Dans la tour de la cloche, il faut admirer la charpente, c'est ainsi. Ceux qui ne s'intéressent pas aux charpentes, ils feraient bien de s'abstenir d'aller à la tour de la cloche de Xian. Mais cela vaut pour beaucoup d'autres choses : ceux qui ne s'intéressent pas à l'art ne devraient pas se sentir obligés de payer l'entrée du Louvre quand ils visitent la France. Ceux qui ne sont pas sensibles à l'art des jardins ne devraient pas aller à Suzhou, ceux qui se fichent de l'histoire et de la sculpture n'ont rien à faire à Bing Ma Yong.
Si les gens, avant de voyager, faisaient le compte de ce qu'ils aiment vraiment et de ce qu'ils sont capables de voir, ils voyageraient beaucoup moins et nous serions moins de touristes. Du coup, tout serait plus cher, plus difficile d'accès et seuls quelques privilégiés pourraient admirer la charpente de la tour de la cloche de Xian, comme au temps de Victor Segalen. Et tout cela me serait interdit, alors que les gens continuent à voyager, après tout, ça m'arrange.
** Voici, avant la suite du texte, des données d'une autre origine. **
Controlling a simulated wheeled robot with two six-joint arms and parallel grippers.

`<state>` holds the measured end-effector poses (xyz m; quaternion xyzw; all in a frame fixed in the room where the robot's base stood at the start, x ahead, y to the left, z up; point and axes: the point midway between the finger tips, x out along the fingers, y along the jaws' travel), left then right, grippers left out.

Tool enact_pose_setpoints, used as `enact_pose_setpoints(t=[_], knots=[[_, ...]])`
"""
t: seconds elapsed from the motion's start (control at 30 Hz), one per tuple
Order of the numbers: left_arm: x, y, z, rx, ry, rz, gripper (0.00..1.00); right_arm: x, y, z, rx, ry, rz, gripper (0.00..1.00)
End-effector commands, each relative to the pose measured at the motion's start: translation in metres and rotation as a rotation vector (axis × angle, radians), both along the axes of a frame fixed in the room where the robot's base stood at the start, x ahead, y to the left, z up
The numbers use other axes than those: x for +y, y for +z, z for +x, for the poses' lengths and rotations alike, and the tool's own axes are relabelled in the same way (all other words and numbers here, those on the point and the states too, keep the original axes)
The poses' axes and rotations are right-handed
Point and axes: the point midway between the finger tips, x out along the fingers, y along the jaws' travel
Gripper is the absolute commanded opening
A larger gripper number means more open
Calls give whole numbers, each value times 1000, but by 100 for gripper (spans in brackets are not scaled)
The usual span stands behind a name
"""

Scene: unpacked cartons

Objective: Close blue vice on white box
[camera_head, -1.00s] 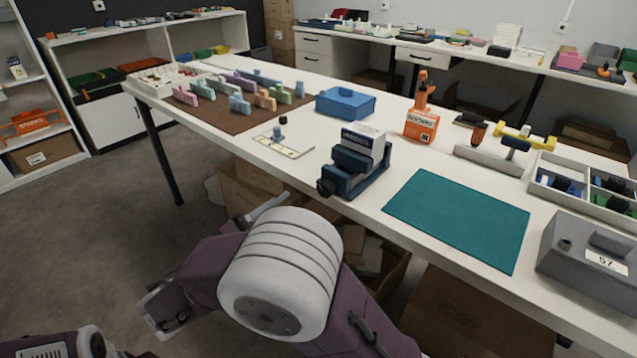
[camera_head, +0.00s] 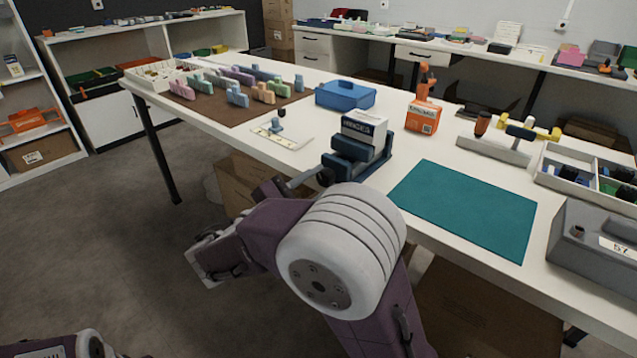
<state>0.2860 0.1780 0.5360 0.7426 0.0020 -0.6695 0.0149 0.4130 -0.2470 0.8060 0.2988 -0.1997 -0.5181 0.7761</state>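The blue vice (camera_head: 350,166) stands near the front edge of the long white table, with its dark screw end facing the front left. The white box (camera_head: 365,128), with dark lettering, sits upright between its jaws and sticks out above them. I cannot tell whether both jaws touch it. My right gripper (camera_head: 301,179) is at the table's front edge, its grey finger just left of the vice's screw end. Contact is unclear, and my own arm hides part of the gripper, so its opening cannot be told. My left gripper is not in view; only part of that arm shows at bottom left.
A teal mat (camera_head: 466,208) lies right of the vice. An orange box (camera_head: 423,117), a blue case (camera_head: 345,96) and a small white plate (camera_head: 282,137) stand around it. A grey box (camera_head: 595,246) is at the right. Cartons (camera_head: 240,180) are under the table.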

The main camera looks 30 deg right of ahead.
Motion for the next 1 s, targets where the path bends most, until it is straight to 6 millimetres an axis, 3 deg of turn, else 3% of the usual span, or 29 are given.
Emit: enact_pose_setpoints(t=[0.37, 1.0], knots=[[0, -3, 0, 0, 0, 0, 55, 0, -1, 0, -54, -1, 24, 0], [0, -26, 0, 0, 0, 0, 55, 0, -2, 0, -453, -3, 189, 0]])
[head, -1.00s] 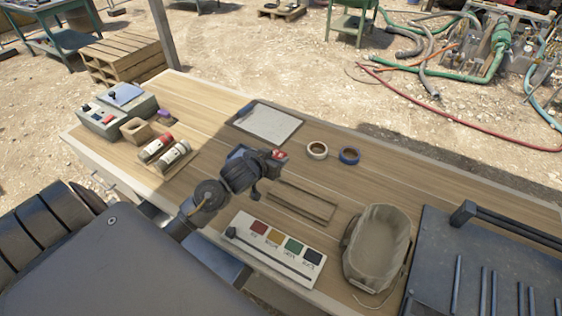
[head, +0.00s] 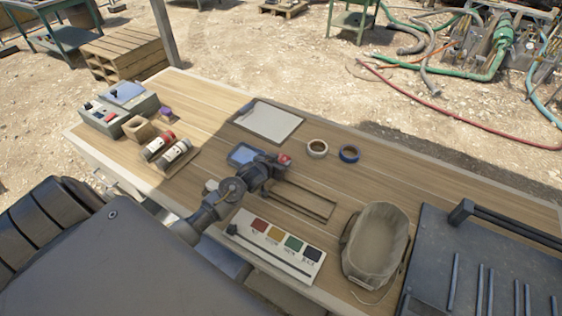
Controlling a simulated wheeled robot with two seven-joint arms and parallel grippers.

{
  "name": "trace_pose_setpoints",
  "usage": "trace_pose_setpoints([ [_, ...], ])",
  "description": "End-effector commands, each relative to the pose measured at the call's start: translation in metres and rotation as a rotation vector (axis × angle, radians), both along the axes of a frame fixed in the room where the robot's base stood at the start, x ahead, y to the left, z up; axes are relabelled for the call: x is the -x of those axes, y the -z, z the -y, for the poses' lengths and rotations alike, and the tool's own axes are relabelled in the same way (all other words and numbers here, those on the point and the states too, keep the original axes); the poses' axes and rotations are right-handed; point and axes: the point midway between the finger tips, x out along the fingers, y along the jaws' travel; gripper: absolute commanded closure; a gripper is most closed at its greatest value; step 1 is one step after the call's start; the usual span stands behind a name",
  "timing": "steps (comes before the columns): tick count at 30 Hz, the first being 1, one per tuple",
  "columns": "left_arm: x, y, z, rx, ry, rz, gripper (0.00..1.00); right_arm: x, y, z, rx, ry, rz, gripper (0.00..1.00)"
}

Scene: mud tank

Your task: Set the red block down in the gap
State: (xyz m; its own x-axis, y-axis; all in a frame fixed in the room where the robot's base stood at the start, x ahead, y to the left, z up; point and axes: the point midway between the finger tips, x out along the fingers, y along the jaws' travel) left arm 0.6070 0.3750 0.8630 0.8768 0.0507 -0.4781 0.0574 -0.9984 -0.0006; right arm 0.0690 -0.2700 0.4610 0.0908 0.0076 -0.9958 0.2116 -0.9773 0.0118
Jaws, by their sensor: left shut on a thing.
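My left gripper (head: 279,164) is shut on the red block (head: 286,159), of which only a small part shows past the dark fingers. The block is at the upper left end of a narrow wooden frame (head: 318,215) lying on the bench. The frame's long inner space looks empty where it shows; its left end is hidden by my gripper. I cannot tell how high the block is above the bench. My right gripper is not in view.
A colour-patch board (head: 272,250) and canvas bag (head: 373,245) are nearer.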

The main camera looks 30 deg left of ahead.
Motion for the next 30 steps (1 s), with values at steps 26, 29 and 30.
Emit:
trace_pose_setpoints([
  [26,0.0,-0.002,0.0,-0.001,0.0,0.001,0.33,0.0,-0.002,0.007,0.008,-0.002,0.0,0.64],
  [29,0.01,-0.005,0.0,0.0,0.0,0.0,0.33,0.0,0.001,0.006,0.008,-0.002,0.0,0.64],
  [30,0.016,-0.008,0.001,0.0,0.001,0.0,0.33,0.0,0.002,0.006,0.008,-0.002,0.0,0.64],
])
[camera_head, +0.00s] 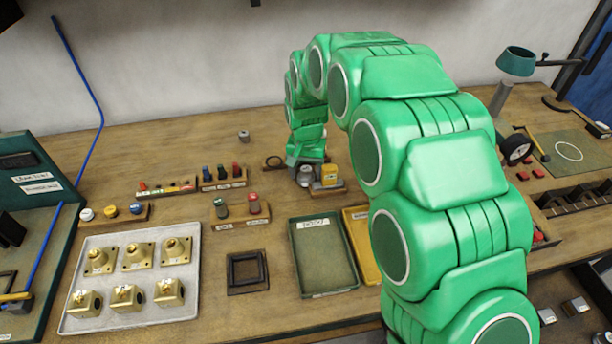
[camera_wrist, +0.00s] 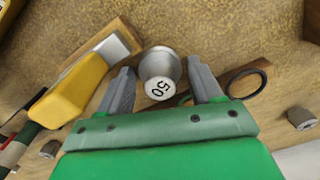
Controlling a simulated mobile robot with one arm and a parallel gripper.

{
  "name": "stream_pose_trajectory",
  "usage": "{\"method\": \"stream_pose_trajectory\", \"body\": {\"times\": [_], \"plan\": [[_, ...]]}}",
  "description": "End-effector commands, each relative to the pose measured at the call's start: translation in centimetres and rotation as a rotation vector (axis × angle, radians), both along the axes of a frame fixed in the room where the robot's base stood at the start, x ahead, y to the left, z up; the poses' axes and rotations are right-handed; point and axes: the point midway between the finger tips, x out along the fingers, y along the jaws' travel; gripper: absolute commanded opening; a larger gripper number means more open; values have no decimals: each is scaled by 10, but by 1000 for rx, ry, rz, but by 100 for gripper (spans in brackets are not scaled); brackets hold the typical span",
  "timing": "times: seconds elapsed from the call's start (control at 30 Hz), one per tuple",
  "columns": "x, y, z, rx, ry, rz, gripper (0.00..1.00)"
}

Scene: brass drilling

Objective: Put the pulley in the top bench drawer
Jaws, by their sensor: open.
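My gripper (camera_wrist: 160,82) is open, with one finger on each side of a silver round knob-like piece marked "50" (camera_wrist: 158,70); I cannot tell whether they touch it. The piece also shows under my gripper in the head view (camera_head: 304,178). I cannot tell for sure which object is the pulley. A small grey cylinder with a hole (camera_wrist: 302,118) lies to the right in the wrist view, and one stands at the back of the bench in the head view (camera_head: 243,136). A drawer-like opening (camera_head: 546,238) shows at the right, partly hidden by my arm.
A yellow-topped block (camera_wrist: 78,85) is close left of my gripper, and a dark ring (camera_wrist: 248,80) is close right. A green tray (camera_head: 322,258), a square black frame (camera_head: 247,272) and a pale tray of brass parts (camera_head: 192,312) lie in front. My arm hides the bench's middle right.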

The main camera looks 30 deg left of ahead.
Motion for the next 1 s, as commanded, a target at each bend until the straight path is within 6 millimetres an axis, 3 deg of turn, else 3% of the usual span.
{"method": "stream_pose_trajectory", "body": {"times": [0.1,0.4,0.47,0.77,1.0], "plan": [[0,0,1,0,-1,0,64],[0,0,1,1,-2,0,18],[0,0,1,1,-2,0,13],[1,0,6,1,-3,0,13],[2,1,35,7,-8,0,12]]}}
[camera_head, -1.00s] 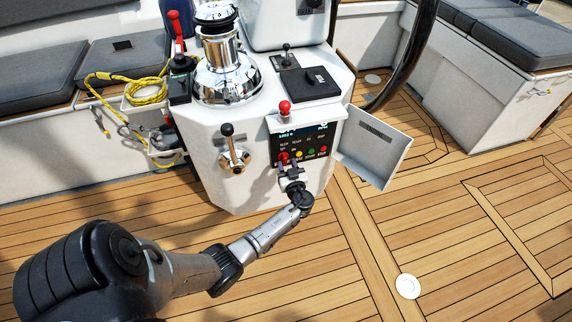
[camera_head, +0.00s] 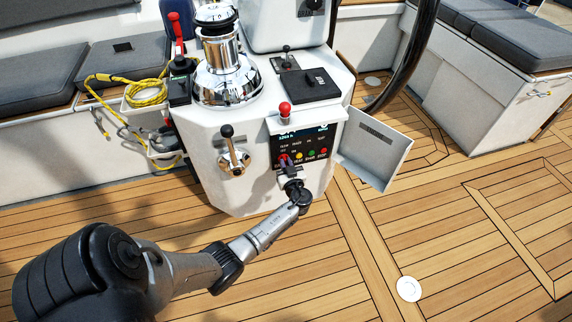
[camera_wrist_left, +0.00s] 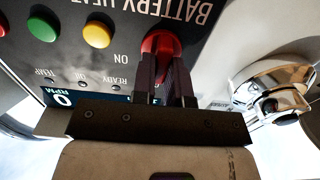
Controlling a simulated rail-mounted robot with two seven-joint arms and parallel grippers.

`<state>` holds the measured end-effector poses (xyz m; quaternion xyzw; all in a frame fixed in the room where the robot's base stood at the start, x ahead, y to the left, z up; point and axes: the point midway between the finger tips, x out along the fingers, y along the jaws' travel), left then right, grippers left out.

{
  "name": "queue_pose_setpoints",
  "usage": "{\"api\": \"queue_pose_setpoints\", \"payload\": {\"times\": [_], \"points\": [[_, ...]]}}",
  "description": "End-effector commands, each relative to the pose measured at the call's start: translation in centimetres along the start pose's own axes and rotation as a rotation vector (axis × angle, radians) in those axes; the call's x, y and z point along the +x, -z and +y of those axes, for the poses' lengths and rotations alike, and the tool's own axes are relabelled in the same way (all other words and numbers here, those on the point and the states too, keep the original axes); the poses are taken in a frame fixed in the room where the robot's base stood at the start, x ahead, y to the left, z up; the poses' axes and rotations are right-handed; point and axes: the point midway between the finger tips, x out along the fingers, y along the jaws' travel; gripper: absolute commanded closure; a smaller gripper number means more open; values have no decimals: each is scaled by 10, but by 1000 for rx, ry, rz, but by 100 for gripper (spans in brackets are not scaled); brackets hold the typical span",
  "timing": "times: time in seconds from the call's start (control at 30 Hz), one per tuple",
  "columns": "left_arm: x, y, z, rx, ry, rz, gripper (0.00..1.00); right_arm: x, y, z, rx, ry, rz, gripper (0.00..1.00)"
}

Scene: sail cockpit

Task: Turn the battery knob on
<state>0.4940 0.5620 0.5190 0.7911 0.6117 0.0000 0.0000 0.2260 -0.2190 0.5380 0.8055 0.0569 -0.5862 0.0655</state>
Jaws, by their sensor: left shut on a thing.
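The red battery knob (camera_wrist_left: 158,42) is on the dark control panel (camera_wrist_left: 60,50), below the upside-down word BATTERY in the left wrist view. An ON label is printed beside it. My left gripper (camera_wrist_left: 166,65) is shut on the knob, its two dark fingers close together over it. In the head view the left gripper (camera_head: 287,165) reaches the panel's lower left corner from below, and the red knob (camera_head: 283,157) shows just past the fingertips. The fingers hide part of the knob, so its exact angle is hard to tell. My right gripper is not in view.
Yellow (camera_head: 299,155), green (camera_head: 311,153) and red (camera_head: 323,152) buttons sit right of the knob. A red-topped lever (camera_head: 285,108) stands above the panel. A chrome lever (camera_head: 233,150) is to the left. An open white door (camera_head: 375,150) hangs at the right.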

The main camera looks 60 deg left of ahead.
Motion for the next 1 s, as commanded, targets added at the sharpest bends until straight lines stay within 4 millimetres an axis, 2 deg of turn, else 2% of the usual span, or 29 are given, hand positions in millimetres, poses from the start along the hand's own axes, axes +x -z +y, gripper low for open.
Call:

Une fois qu'on a apprécié la charpente, on peut assister à un concert de musique avec des instruments copiés sur ceux qu'on a excavés dans la région, et qui datent de la dynastie Qin (c'est-à-dire la première dynastie de l'Empire). Depuis le temps que je vois de ces cloches, dans les musées chinois, datant de deux mille ans, j'étais curieux de savoir somment cela sonnait en contexte. Sur la droite de la photo, derrière le flûtiste, une percussion avec des pierres suspendues (Boulez reprendra le principe), et derrière le guzheng, un instrument à vent complexe, appelé "Sheng". Les cloches, deux femmes en jouent : une contre le mur du fond, qui martèle les cloches élevées, et une sur le devant, qui ne frappe que les grosses cloches du bas, produisant un beau son grave qui donnait une incroyable majesté à l'ensemble. (Je dis ça parce que moi, je suis hyper sensible à la majesté.)
Concert étonnant, musique métallique, tellurique. Les percussions soutiennent les mélodies de la flûte et de la cithare. Une musique puissante et bruyante, qui parle aux profondeurs de la terre. J'imagine bien l'empereur sans pitié, le sanguinaire Shi Huangdi, digérer ou s'endormir sur une musique sans douceur, où se télescopent des sons de métal, faisant participer les éléments de la nature dans ses petits concerts privés, entouré de concubines à moitié nues qui lui griffent le torse et le fouettent avec leur chevelure.
Après le concert, un tourbillon de poussière de Loess s'abattait sur la ville. On ne voyait plus à cinquante mètres. Les gens avaient peur que cela ne soit le signe avant-coureur d'une nouvelle catastrophe, un tremblement de terre par exemple, puisque tout le pays était déjà dans l'ambiance. J'y ai cru moi aussi, mais j'étais intimement convaincu que c'est la terre qui s'était fait réveillée par la musique harassante des cloches et des pierres, que les dragons qui dormaient sous la terre avaient été appelés à se lever et à souffler de leur gros naseaux sur la bonne ville de Xian.
Vrai, j'avais la chair de poule, cette musique pouvait vous rendre fou, vous faire croire aux prodiges, aux sympathies, aux correspondances et aux mystérieuses communications. Cette musique avait fouillé la terre, car elle était faite pour cela, de même que l'empereur qui s'en délectait avait établi son royaume post-mortem sous nos pieds. C'est lui, peut-être, dont la tombe n'a toujours pas été visité, qui commandait les dragons et les tourbillons.